Wednesday, May 30, 2007

Sanity Prevailing

Yesterday the U.S. Supreme Court handed down an unremarkable ruling in a discrimination case in which a woman claimed she had been systematically underpaid (well below the level of her male counterparts) for a period of years.

The law she filed the suit under, Title VII of the Civil Rights Act of 1964, specifically states that suits must be filed within 180 days of the alleged violation. The woman who filed the suit was claiming that the discrimination took place years earlier.

The Supreme Court, in a controversial turnabout from the last 40 years, read Title VII and ruled against the woman, insanely interpreting the section of the law that said the suit must be filed within "180 days" to mean that....the suit actually needed to be filed within 180 days. Which it wasn't. In the normal world, this wouldn't seem that complicated, and certainly would be uncontroversial. It's open and shut. The law has an explicit deadline contained in it, and the woman's suit missed that deadline by a matter of years.

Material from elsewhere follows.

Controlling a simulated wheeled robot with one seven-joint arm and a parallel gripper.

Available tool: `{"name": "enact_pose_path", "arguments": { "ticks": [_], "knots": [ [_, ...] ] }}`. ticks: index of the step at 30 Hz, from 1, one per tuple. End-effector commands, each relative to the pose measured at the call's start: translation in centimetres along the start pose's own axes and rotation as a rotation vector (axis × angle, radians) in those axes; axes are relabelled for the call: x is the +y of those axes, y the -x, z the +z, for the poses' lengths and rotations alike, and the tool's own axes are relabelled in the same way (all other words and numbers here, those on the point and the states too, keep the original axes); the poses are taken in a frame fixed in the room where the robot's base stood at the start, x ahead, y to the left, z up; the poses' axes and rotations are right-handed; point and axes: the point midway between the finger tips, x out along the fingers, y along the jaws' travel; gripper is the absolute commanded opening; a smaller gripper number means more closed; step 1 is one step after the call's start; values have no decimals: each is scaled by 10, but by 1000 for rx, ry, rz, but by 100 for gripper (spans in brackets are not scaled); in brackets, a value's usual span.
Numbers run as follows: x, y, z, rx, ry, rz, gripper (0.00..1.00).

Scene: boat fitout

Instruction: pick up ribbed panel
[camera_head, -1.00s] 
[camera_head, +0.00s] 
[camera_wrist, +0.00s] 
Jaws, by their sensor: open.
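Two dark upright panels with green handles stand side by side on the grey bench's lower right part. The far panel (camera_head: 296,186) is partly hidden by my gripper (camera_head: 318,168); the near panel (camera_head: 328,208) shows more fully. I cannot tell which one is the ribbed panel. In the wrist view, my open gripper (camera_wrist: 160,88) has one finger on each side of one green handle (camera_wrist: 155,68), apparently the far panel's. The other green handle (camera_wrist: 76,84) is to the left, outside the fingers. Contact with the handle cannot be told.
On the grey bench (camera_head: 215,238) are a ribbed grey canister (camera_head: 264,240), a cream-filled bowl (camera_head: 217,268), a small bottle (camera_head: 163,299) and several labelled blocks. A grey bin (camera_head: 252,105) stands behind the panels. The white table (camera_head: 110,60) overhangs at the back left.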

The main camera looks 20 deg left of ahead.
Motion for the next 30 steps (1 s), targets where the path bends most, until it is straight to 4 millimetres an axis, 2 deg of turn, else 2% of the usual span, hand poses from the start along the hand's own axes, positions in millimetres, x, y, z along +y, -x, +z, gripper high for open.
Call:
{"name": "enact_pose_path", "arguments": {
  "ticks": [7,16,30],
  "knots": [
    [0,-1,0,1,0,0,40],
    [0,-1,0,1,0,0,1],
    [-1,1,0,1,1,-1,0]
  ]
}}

But to the liberal justices of the Supreme Court, laws aren't actually laws, and words aren't actually words. Laws are merely suggestions that courts can ignore at will (like, for instance, when the Florida Supreme Court daily rewrote the duly passed election law deadlines in 2000 desperately hoping for some recount that would show Al Gore the winner). Thus, in what ought to be a no-brainer, liberal Justice Ruth Bader Ginsburg issued a dissent from the majority ruling, which she read from the bench in an unusual show of disagreement. To Ginsburg, the fact that the law specifically and explicitly requires that suits must be filed within 180 days is meaningless and free to be ignored. (In her dissent, without apparent irony, Ginsburg calls the Court's plain reading of "180 days" a "cramped interpretation.")

According to the Washington Post:
Yesterday she said that "Title VII was meant to govern real-world employment practices, and that world is what the court today ignores." She called for Congress to correct what she sees as the court's mistake.
Translation: Ginsburg was unable to change the law by fiat directly from the bench as had previously been her practice, and thus had to resort to the far less savory option of handing the law back to the people (who passed it to begin with) to change it or not change it as they see fit. The outrage of it all!

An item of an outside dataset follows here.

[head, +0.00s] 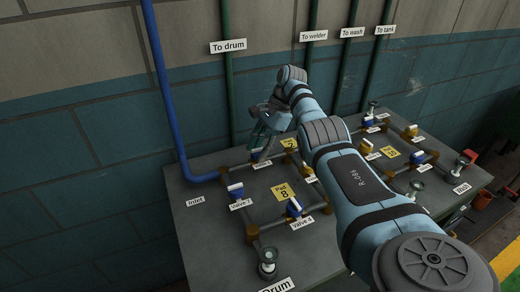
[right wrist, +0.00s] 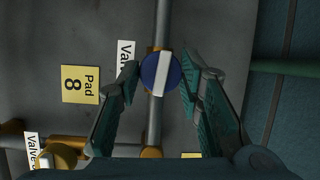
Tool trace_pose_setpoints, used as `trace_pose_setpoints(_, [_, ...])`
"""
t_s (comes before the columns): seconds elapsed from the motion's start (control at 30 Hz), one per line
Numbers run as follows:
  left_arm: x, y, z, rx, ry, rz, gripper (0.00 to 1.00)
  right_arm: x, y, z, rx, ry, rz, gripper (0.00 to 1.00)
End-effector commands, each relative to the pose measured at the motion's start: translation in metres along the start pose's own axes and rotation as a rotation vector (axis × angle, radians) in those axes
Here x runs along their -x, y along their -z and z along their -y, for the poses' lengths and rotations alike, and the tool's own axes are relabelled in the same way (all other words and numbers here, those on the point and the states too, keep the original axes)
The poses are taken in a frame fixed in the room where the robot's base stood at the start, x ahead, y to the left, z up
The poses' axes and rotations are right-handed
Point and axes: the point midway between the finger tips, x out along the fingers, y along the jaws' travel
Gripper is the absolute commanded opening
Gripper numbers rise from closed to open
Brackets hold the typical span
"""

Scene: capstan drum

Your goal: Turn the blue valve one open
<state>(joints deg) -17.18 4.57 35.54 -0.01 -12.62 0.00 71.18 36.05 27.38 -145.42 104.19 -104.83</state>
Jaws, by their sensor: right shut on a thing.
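A blue round valve knob with a white stripe (right wrist: 161,74) sits on a grey pipe in the right wrist view. The stripe runs roughly along the pipe. A white label, partly hidden by a finger, is beside it. In the head view this valve (head: 254,157) shows only in part, below my right gripper (head: 259,148), behind a label that seems to read Valve 1. My right gripper points down at the knob and is shut on it, one finger on each side. My left gripper is not in view.
Other blue-and-white valves stand nearby, at the left (head: 235,191) and front (head: 294,208), around the yellow Pad 8 sign (head: 282,191). A blue inlet pipe (head: 172,115) rises at the left. Green pipes (head: 228,95) run up the wall. Another pipe loop with yellow signs (head: 390,151) is at the right.

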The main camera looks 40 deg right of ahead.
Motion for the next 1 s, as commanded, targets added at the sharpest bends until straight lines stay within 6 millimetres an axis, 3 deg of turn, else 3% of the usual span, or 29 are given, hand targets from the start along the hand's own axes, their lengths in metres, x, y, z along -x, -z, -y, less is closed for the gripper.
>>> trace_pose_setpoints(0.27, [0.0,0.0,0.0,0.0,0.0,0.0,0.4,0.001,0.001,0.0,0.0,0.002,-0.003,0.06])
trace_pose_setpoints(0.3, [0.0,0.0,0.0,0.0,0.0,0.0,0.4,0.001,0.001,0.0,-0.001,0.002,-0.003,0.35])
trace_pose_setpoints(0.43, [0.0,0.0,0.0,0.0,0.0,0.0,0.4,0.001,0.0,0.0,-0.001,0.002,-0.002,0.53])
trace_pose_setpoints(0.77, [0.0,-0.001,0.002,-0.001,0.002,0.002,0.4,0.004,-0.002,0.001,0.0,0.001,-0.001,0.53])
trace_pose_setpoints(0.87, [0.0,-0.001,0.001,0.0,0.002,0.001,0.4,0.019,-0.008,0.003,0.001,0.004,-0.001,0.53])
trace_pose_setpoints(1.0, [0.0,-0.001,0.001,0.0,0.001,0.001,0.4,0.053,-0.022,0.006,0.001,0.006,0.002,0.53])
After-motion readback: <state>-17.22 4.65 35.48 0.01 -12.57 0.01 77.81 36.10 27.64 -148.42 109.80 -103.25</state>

Of course, Ginsburg's pique notwithstanding, this is the way the system was actually intended to operate. The legislatures write the laws, and the judges apply them as written--without substituting their personal policy preferences for those of the people. The only reason it is working correctly now after a 40-plus year hiatus is because conservative Samuel Alito now sits on the United States Supreme Court, shifting the balance away from the liberal majority Ginsburg, Stevens, Souter, and Breyer were accustomed to ruling over us with.

How revolutionary to have a majority of Supreme Court justices who now read a law and act as if it means what it says.